Observability is covered in more detail in Chapter 6.
The minute you deploy more than one service, you need to deal with network problems. Issues you run into range from an occasional lost packet, to long timeouts, to complete network outages between datacenters.
There are a number of techniques you can use to handle these issues:
Retries: Retry a request if it fails (up to a configurable number of times).
Timeouts: Automatically fail a request if it takes too long to complete. This prevents your service from sitting and waiting an unbounded amount of time for a slow upstream service.
Health checking: Check if a service instance is healthy before sending it a request. If not, send the request to another instance that is healthy.
Circuit breaking: If a service is not responding, stop sending it requests for a defined period of time. Lowering the amount of traffic it’s receiving may help it recover.
Load balancing: Send requests to an instance of the service that isn’t under high load so that you get a response faster and you don’t overload the upstream service.
Implementing these techniques in code is time consuming, error prone, and difficult to do in a consistent way across all your services. With a service mesh, the proxies can perform these techniques for any of your services simply by configuring the control plane. You can also adjust the settings in real time as service loads change.
Reliability is covered in more detail in Chapter 7.
Traffic control is about controlling where traffic between services is routed. Traffic control techniques are valuable for enabling the following use-cases:
Canary deployments: When rolling out a new version of your service, deploy a small number of instances running the new version and route only a percentage of your traffic to those instances. Once their metrics show that the new version is working correctly, roll out the new version fully.
Blue/green deployments: When rolling out a new version of your service, keep an equal number of instances of the old version running. Shift traffic to the new version and monitor its metrics. If it becomes unhealthy, you can immediately shift traffic back to the old version with no downtime.
Migration: Imagine you’re migrating your service from an on-premise datacenter to the cloud. Ideally, the callers of that service don’t need to be modified when the service is migrated. Traffic control can be used to change which version of the service callers are routing to, and swap them over to the instances deployed in the cloud with no downtime and with no modification to the underlying services.
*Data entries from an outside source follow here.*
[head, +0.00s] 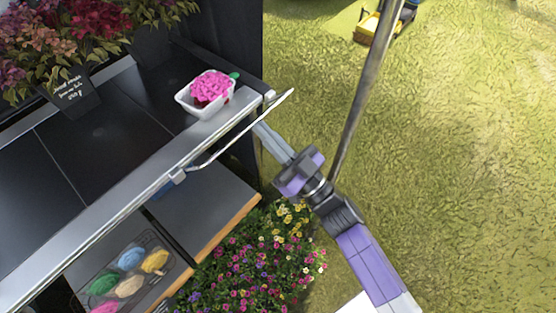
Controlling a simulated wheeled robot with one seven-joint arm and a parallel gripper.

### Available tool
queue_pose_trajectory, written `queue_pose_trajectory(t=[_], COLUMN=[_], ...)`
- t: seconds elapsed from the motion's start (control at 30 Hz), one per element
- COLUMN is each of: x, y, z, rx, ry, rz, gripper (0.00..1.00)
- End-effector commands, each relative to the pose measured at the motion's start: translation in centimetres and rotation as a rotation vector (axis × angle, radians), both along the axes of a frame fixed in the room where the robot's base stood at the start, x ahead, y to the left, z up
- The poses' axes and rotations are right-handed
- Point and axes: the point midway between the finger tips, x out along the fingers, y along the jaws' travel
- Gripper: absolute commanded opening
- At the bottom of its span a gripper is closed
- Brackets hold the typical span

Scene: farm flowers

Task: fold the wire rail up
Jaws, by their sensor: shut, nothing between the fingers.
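The wire rail (230,144) is a thin pale bar along the front edge of the dark counter (100,140). One end reaches out past the counter's right corner, and the other meets a small bracket (178,176) on the edge. The rail stands a little out from the edge. My gripper (259,127) is shut and empty. Its fingertips are close to the rail near its right end, on the lower side in the picture. I cannot tell whether they touch it.
A white bowl with a pink flower (211,89) sits near the counter's right corner. Potted flowers (65,45) stand at the back left. Below are a lower shelf, a wire basket of yarn-like balls (130,270) and flowers (262,250). A metal pole (366,90) rises on the right beside grass.

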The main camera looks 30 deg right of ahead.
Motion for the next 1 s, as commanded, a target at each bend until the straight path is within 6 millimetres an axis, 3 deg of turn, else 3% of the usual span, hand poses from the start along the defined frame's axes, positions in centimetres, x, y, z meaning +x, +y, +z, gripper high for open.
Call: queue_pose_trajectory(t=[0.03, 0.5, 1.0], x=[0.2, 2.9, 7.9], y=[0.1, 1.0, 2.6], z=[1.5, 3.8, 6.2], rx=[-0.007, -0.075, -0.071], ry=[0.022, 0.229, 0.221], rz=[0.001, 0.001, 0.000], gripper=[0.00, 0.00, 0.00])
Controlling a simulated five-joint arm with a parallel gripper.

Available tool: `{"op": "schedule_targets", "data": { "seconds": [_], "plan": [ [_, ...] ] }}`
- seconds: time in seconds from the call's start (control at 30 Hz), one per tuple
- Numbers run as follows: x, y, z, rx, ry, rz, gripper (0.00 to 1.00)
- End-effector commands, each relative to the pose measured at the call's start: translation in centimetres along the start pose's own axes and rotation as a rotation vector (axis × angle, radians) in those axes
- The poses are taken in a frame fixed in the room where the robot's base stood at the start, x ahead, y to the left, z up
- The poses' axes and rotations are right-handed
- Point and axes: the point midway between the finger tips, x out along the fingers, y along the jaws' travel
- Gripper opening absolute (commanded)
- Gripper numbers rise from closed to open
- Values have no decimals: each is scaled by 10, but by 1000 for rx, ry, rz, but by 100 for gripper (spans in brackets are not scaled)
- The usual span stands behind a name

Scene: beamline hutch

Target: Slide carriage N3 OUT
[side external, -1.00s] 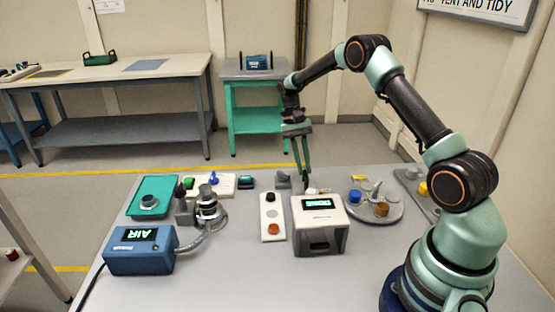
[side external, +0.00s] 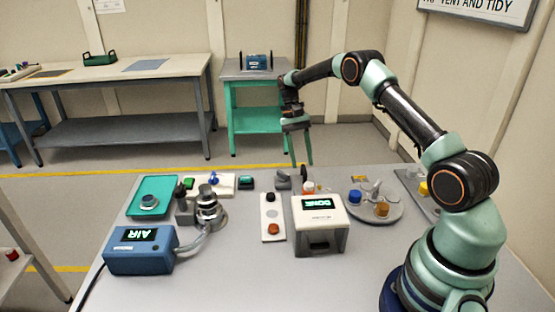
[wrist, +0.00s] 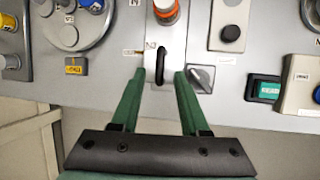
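Carriage N3 is a pale metal slide (wrist: 168,40) with a dark upright handle (wrist: 161,66), beside an N3 label in the wrist view. A vial with an orange cap (wrist: 166,10) stands on it. In the side view the handle (side external: 304,172) and vial (side external: 308,187) show behind the white box (side external: 319,226), whose screen reads DONE. My gripper (wrist: 160,73) is open. Its green fingertips stand either side of the handle in the wrist view, with gaps on both sides. In the side view my gripper (side external: 302,165) is at the handle's far end; its exact height is unclear.
A grey knob (wrist: 201,78) sits close to the right of the fingers. A round tray (side external: 378,210) with vials lies right of the box. A button strip (side external: 272,218) and blue AIR unit (side external: 140,250) are to the left.

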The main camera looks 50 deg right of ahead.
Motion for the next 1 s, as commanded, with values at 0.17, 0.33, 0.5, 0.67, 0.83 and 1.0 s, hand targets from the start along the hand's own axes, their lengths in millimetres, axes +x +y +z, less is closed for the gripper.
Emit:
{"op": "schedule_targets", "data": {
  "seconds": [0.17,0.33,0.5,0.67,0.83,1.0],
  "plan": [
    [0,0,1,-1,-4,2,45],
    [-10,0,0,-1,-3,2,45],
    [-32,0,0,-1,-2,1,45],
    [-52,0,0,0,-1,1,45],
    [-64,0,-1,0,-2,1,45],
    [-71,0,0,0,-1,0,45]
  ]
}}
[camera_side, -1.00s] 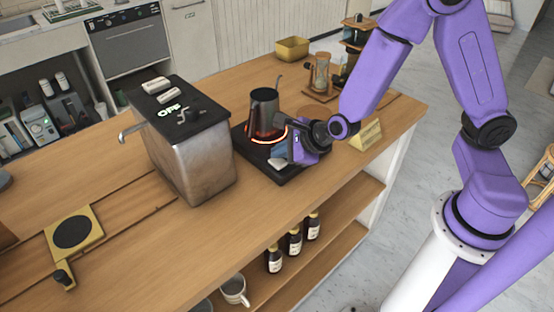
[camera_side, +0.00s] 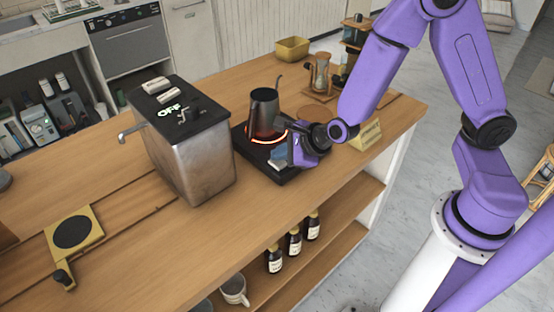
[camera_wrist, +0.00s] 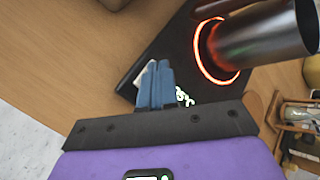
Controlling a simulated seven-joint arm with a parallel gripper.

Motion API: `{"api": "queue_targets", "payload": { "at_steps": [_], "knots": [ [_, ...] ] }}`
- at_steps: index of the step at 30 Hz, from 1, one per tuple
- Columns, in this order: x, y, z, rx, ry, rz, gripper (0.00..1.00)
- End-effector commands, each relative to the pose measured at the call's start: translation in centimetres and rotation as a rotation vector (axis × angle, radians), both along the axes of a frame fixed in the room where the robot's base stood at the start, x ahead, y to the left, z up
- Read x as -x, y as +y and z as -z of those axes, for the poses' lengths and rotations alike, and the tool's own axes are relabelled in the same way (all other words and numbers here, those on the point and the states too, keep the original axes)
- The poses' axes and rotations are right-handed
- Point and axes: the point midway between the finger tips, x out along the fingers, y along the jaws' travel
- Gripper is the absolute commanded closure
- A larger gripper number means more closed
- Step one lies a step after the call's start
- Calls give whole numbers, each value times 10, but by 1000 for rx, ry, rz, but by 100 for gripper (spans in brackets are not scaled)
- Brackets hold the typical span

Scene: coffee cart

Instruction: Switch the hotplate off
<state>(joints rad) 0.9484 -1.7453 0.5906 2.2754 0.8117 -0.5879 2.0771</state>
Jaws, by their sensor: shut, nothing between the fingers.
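The black hotplate (camera_side: 248,148) sits on the wooden counter, its ring glowing orange-red in both views. The ring also shows in the wrist view (camera_wrist: 201,44). A dark metal kettle (camera_side: 264,108) stands on the ring; it also shows in the wrist view (camera_wrist: 262,38). My gripper (camera_side: 278,160) is low over the front edge of the hotplate, beside the kettle. In the wrist view its blue fingers (camera_wrist: 155,82) are together and empty, over a pale switch-like part (camera_wrist: 143,76) that they partly hide. Green lettering (camera_wrist: 184,97) shows beside the fingers, partly covered. I cannot tell whether the fingers touch the switch.
A metal box (camera_side: 190,155) with a lit "OFF" on its black top stands left of the hotplate. An hourglass stand (camera_side: 320,75), a small sign (camera_side: 367,135) and a yellow bin (camera_side: 292,49) stand behind and right.

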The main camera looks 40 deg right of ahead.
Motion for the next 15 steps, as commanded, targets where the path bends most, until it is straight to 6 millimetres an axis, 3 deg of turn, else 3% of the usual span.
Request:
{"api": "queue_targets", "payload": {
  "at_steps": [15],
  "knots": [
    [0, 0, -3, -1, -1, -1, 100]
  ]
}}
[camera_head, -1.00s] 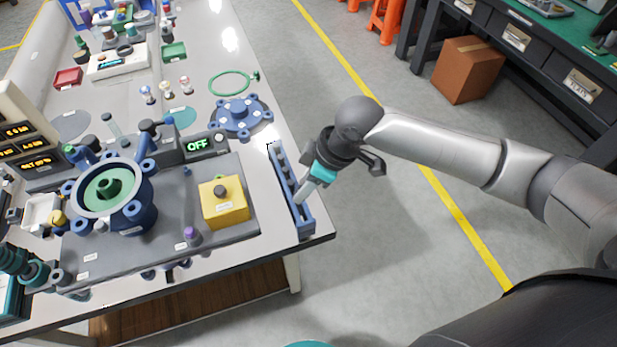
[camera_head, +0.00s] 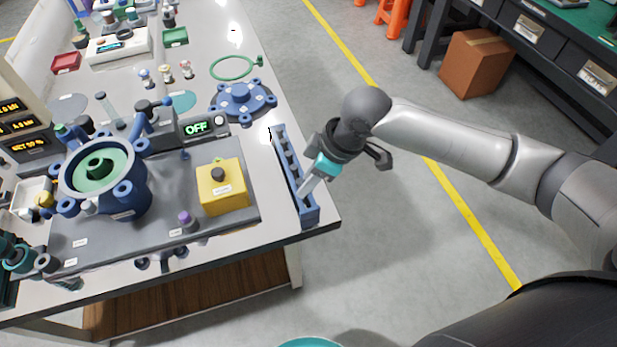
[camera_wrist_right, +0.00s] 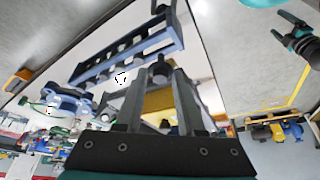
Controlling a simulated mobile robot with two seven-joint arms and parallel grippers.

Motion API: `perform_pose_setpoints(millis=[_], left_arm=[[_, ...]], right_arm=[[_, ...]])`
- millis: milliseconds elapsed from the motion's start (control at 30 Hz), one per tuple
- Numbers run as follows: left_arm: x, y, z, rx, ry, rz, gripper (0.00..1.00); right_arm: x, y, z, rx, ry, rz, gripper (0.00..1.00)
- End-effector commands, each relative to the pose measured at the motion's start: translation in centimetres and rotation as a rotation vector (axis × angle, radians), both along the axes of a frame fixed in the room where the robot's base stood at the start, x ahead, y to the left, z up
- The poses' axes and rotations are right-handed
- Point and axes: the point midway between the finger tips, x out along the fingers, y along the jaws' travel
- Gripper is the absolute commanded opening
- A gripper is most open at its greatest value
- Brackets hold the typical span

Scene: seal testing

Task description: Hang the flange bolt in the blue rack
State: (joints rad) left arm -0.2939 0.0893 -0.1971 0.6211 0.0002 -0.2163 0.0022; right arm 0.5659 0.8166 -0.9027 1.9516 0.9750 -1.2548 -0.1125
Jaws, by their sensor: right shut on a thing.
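The blue rack (camera_head: 281,146) is a long slotted frame along the right edge of the white table. My right gripper (camera_head: 308,184) is at the rack's near end, tilted down to the left. In the right wrist view my right gripper (camera_wrist_right: 160,80) is shut on the flange bolt (camera_wrist_right: 160,71), whose dark head shows between the fingertips. The blue rack (camera_wrist_right: 100,72) lies just beyond them; I cannot tell whether the bolt touches it. A small dark piece (camera_wrist_right: 162,10) shows at the rack's end. My left gripper (camera_wrist_right: 287,28) appears open and empty in the wrist view's upper right.
A yellow box (camera_head: 222,190) with a dark button stands left of the rack on a grey plate (camera_head: 150,245). A blue flanged housing (camera_head: 125,200) stands farther left. A blue flange cover (camera_head: 241,97) lies behind the rack. Right of the table is open floor.

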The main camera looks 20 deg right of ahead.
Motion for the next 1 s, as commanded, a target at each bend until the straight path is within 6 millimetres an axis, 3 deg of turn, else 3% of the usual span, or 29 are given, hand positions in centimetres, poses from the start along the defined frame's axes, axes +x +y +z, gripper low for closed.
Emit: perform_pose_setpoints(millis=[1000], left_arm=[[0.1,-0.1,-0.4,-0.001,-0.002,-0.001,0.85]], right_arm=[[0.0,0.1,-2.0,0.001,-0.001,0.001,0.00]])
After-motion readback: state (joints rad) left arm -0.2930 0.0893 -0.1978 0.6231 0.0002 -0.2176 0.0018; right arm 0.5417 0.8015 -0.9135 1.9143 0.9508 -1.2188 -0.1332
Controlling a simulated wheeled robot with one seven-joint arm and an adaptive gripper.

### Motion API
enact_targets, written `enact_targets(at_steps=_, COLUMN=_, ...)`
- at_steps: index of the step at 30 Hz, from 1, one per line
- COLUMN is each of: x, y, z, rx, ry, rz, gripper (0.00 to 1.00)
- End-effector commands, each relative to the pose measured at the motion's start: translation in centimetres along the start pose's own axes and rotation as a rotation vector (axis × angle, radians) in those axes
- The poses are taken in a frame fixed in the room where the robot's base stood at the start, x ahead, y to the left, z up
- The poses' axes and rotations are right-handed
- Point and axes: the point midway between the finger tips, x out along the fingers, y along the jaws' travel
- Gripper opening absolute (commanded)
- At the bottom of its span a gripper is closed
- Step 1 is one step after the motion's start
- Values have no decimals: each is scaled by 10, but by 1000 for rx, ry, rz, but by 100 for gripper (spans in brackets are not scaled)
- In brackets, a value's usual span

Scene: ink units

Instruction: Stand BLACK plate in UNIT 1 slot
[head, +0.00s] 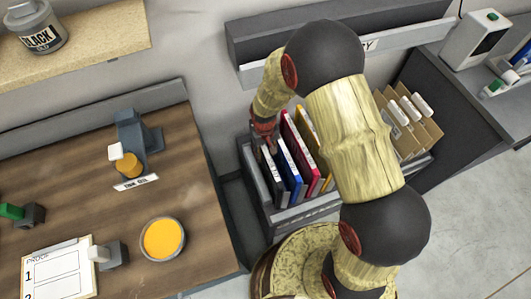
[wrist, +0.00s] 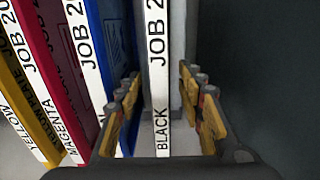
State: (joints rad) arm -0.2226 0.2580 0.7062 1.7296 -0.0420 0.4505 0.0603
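The black plate stands upright at the left end of a row of plates in a rack (head: 290,215). In the wrist view its white spine (wrist: 158,80), marked BLACK, is upright between my fingers. My gripper (wrist: 160,95) is open, with one finger on each side of that spine and a gap showing on both sides. In the head view my gripper (head: 264,138) is at the upper part of the black plate (head: 272,178), partly hidden by my arm. I cannot make out a slot marked UNIT 1 in either view.
Blue (wrist: 115,50), magenta (wrist: 68,60) and yellow (wrist: 20,80) plates stand close beside the black one. A dark wall (wrist: 260,70) is on its other side. A wooden table (head: 110,215) at left holds a grey stand (head: 130,130) and an orange-yellow dish (head: 163,239).

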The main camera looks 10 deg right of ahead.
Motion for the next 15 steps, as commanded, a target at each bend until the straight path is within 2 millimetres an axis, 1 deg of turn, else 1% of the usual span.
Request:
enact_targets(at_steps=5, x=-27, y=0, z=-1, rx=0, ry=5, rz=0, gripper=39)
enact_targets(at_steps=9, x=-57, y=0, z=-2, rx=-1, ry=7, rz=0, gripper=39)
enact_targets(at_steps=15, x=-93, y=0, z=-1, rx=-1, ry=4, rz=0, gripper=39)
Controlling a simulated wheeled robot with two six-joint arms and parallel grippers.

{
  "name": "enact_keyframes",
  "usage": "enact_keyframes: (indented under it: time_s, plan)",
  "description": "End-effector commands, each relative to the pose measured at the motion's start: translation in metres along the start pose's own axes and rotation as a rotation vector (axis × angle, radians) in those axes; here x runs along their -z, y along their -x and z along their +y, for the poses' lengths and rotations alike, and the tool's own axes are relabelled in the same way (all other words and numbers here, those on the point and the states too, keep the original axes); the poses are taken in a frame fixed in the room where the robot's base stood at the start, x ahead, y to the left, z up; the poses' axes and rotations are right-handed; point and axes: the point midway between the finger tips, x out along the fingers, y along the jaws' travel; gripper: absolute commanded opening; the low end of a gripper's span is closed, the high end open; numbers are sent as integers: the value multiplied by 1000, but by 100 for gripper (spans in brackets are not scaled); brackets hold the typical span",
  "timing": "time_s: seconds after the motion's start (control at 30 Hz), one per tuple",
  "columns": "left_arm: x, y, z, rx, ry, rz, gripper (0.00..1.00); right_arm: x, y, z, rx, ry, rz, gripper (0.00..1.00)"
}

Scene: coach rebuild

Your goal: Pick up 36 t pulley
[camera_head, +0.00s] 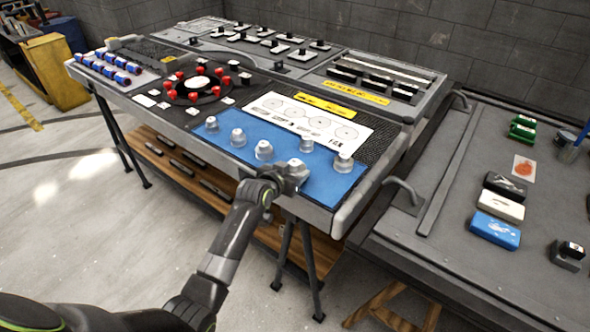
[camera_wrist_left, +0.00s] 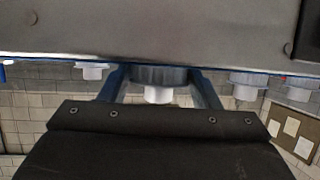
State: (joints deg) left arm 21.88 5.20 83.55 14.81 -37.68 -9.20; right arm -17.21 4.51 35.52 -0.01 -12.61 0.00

Traffic control is covered in more detail in Chapter 8.
This chapter discussed what a service mesh is. It covered how a service mesh works at a high level, and you learned about its two components: the proxies and the control plane. The chapter also walked through a real-life example of a working service mesh and discussed four categories of service mesh features: security, observability, reliability, and traffic control. Everything discussed in this chapter is applicable to all service meshes. The next chapter covers the specifics about how Consul works as a service mesh.
1 gRPC is a Remote Procedure Call (RPC) framework from Google that provides increased performance over HTTP.
2 If you have multiple clusters or datacenters, you may have multiple control planes, however we’re going to keep it simple for now and assume we’re talking about a single cluster.
3 Some meshes use other technology such as iptables or eBPF to control traffic rather than a separate proxy process.